■ **Task to complete**: Pull out the lines from the line containing "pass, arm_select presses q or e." through the line containing "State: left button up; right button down", both lines included, and copy them exactly.

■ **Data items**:
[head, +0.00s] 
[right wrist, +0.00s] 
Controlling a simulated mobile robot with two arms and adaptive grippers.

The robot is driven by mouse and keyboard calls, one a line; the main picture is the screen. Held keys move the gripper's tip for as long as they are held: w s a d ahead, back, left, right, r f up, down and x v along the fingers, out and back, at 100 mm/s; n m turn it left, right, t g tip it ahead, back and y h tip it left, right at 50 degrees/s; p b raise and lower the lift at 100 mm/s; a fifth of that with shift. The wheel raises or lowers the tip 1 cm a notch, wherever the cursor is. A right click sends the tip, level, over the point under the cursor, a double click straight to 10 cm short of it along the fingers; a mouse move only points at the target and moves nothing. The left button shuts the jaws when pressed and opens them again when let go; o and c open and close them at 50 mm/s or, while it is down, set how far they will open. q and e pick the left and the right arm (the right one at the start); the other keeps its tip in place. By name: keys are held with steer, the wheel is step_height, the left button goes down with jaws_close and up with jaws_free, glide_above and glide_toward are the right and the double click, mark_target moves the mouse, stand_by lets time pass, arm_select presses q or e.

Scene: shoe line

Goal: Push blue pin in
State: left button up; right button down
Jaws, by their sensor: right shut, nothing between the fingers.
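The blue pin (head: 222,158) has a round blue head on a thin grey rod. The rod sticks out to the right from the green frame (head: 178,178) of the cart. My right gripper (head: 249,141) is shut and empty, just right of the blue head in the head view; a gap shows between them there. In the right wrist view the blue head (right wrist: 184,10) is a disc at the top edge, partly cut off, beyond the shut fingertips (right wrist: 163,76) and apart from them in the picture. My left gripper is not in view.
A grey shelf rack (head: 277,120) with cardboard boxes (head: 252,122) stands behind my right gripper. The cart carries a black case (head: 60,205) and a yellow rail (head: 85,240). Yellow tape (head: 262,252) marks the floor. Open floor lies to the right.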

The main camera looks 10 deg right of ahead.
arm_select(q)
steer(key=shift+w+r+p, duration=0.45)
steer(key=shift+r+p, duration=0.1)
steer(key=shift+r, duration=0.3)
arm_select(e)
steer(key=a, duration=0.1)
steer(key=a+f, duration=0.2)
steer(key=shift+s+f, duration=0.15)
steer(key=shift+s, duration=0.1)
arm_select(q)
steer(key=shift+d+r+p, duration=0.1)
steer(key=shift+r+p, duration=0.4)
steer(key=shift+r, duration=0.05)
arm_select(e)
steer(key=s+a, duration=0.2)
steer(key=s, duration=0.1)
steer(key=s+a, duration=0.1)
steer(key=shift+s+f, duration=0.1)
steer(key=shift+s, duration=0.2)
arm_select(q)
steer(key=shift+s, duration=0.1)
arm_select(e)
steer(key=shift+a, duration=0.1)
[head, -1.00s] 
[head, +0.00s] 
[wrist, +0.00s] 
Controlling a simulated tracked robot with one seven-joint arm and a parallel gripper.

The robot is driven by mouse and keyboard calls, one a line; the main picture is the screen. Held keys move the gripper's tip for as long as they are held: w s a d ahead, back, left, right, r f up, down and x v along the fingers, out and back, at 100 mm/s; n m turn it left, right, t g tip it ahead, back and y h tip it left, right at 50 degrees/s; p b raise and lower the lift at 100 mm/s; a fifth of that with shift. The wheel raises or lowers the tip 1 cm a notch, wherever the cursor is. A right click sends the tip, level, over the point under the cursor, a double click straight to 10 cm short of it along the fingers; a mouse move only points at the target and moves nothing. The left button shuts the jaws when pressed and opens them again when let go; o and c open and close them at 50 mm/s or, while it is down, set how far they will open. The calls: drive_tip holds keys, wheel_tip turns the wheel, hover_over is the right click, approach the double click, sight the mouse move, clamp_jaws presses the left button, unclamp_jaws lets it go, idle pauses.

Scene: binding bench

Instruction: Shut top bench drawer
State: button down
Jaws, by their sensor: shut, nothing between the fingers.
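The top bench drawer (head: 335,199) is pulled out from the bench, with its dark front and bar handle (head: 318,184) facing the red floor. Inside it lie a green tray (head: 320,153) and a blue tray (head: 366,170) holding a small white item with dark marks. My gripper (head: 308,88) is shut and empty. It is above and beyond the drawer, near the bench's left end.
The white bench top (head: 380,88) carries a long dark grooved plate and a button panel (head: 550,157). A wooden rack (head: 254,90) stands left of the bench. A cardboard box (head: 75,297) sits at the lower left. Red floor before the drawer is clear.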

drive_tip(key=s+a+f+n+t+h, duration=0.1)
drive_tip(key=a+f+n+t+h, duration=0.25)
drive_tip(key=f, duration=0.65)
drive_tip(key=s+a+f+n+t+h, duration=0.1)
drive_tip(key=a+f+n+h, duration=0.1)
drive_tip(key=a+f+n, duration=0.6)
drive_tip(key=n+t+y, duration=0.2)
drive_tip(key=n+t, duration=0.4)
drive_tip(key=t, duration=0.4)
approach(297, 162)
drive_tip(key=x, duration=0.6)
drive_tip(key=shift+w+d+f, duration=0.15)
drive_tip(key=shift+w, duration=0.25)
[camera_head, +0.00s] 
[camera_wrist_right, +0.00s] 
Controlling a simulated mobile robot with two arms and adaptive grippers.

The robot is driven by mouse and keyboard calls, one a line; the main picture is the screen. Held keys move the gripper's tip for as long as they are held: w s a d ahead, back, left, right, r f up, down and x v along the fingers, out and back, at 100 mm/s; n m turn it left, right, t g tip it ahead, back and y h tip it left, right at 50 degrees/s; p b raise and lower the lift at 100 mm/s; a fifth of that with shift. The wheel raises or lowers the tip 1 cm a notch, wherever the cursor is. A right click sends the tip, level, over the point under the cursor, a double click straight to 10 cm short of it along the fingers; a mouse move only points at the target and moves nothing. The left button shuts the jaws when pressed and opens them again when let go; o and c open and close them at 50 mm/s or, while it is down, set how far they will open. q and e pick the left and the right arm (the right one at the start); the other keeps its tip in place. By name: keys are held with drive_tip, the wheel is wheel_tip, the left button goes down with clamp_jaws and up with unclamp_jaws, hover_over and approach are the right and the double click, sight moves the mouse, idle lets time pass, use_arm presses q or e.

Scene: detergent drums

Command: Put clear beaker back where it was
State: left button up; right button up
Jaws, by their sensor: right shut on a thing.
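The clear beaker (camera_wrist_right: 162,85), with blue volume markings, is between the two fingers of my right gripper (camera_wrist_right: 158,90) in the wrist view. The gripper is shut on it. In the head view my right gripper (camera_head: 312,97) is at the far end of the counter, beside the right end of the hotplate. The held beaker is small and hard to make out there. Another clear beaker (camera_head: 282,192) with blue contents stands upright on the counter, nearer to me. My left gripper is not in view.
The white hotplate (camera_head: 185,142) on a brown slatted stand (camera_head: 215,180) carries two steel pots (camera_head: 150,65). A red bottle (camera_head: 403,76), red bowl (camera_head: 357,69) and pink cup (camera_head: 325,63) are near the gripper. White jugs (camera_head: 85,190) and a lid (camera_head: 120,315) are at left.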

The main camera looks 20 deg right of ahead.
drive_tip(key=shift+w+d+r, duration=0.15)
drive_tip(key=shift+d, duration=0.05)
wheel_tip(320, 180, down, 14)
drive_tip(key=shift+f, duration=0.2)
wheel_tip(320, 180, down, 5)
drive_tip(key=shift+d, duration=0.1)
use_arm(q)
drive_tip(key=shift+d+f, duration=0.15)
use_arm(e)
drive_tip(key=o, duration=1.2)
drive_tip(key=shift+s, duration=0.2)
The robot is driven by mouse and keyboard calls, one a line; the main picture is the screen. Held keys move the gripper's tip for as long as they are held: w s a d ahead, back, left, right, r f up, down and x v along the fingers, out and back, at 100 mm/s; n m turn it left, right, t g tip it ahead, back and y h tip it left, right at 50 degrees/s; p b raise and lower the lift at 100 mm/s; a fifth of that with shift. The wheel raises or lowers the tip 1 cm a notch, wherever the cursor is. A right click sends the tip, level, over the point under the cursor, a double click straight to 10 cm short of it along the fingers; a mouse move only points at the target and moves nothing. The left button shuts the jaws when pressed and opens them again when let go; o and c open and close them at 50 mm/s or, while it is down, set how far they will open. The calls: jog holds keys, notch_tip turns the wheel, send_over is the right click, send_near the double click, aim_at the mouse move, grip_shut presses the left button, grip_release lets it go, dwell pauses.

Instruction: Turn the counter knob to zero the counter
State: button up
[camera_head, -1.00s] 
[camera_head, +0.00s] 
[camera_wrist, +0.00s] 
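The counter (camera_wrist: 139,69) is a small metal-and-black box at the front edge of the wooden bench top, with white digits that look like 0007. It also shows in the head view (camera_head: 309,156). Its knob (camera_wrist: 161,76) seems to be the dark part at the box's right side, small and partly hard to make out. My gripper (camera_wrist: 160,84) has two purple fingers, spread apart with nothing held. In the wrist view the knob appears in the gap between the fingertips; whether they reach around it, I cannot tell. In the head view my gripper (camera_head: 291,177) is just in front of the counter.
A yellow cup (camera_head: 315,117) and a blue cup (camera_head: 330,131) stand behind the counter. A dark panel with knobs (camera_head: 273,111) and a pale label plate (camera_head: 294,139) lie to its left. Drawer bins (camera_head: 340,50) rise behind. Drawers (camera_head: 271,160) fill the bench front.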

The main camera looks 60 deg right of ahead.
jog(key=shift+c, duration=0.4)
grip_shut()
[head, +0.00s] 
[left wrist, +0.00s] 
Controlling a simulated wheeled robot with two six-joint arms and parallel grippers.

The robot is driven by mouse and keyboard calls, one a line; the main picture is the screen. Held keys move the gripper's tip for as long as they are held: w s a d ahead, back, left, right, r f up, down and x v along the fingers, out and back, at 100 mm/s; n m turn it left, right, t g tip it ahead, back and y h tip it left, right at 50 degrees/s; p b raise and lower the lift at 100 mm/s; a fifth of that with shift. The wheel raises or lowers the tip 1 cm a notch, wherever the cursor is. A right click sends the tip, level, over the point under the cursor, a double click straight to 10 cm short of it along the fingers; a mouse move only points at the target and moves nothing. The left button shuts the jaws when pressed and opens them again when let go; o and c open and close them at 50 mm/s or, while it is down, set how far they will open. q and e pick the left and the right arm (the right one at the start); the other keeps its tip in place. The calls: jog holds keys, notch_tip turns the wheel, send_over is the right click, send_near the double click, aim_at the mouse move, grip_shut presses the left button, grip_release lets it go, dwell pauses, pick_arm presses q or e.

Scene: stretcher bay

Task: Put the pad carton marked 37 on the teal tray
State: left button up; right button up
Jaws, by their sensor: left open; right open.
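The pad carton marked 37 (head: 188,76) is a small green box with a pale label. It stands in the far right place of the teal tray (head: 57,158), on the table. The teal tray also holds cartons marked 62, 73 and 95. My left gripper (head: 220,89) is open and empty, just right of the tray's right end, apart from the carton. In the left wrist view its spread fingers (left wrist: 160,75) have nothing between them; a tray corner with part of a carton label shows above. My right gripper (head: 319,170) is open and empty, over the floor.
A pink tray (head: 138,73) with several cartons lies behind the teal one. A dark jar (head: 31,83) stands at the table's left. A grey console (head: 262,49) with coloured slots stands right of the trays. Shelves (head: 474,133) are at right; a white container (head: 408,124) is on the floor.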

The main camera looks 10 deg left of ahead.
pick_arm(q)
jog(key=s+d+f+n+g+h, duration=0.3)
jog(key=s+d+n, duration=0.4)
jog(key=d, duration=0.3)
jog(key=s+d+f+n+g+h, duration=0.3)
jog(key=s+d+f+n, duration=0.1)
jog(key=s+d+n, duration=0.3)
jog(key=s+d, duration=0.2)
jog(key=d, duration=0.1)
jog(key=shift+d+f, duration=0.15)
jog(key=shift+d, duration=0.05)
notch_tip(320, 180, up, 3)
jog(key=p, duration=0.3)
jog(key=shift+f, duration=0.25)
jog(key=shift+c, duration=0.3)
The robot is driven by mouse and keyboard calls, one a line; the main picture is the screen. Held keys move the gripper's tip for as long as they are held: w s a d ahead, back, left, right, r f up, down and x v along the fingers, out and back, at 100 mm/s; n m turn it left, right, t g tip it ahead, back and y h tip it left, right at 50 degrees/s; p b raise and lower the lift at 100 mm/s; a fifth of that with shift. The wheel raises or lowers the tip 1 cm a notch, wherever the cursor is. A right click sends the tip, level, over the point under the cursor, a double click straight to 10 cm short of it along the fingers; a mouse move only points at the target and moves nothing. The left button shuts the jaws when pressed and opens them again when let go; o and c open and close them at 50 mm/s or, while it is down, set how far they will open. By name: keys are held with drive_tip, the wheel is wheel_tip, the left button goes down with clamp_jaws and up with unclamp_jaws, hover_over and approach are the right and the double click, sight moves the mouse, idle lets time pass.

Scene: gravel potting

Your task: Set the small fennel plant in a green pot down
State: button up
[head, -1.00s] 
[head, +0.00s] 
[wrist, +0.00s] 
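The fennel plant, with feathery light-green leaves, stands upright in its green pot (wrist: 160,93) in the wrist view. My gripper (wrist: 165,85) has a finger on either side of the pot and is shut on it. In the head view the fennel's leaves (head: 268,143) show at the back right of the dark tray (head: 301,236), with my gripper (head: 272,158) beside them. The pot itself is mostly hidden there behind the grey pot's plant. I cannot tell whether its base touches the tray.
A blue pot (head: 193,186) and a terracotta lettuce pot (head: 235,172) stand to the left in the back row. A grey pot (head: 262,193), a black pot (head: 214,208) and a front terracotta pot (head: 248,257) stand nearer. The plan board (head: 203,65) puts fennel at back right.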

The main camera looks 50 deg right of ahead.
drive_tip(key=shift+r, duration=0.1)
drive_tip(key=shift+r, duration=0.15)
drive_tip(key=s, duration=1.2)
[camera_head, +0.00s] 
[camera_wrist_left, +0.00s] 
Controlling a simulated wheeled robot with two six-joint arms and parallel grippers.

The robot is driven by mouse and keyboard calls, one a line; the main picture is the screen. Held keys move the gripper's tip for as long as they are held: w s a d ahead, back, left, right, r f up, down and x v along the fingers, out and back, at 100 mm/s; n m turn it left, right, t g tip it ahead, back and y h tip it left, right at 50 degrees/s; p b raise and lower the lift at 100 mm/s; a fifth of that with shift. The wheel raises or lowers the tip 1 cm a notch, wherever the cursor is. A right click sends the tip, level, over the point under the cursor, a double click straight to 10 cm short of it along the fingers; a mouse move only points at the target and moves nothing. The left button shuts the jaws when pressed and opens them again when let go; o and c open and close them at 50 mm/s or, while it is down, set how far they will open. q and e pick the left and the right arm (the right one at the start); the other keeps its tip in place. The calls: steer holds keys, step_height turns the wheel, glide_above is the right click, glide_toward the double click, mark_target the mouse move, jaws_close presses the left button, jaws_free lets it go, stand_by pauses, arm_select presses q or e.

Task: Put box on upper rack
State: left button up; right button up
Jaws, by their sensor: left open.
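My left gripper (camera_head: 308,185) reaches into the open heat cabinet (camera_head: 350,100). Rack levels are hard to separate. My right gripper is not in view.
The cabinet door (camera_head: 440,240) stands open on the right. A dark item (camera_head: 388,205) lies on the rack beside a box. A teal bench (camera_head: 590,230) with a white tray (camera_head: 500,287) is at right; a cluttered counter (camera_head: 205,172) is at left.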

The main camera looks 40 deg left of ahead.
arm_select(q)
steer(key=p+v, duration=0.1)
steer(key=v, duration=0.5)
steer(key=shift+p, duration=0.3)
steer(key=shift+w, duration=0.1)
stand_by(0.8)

■ **Worked answer**:
The robot is driven by mouse and keyboard calls, one a line; the main picture is the screen. Held keys move the gripper's tip for as long as they are held: w s a d ahead, back, left, right, r f up, down and x v along the fingers, out and back, at 100 mm/s; n m turn it left, right, t g tip it ahead, back and y h tip it left, right at 50 degrees/s; p b raise and lower the lift at 100 mm/s; a fifth of that with shift. The wheel raises or lowers the tip 1 cm a notch, wherever the cursor is. A right click sends the tip, level, over the point under the cursor, a double click straight to 10 cm short of it along the fingers; a mouse move only points at the target and moves nothing. The left button shuts the jaws when pressed and opens them again when let go; o and c open and close them at 50 mm/s or, while it is down, set how far they will open. q and e pick the left and the right arm (the right one at the start); the other keeps its tip in place. By name: keys are held with steer, the wheel is step_height, the left button goes down with jaws_close and up with jaws_free, glide_above and glide_toward are the right and the double click, mark_target moves the mouse, stand_by lets time pass, arm_select presses q or e.

Scene: shoe line

Goal: Push blue pin in
State: left button up; right button down

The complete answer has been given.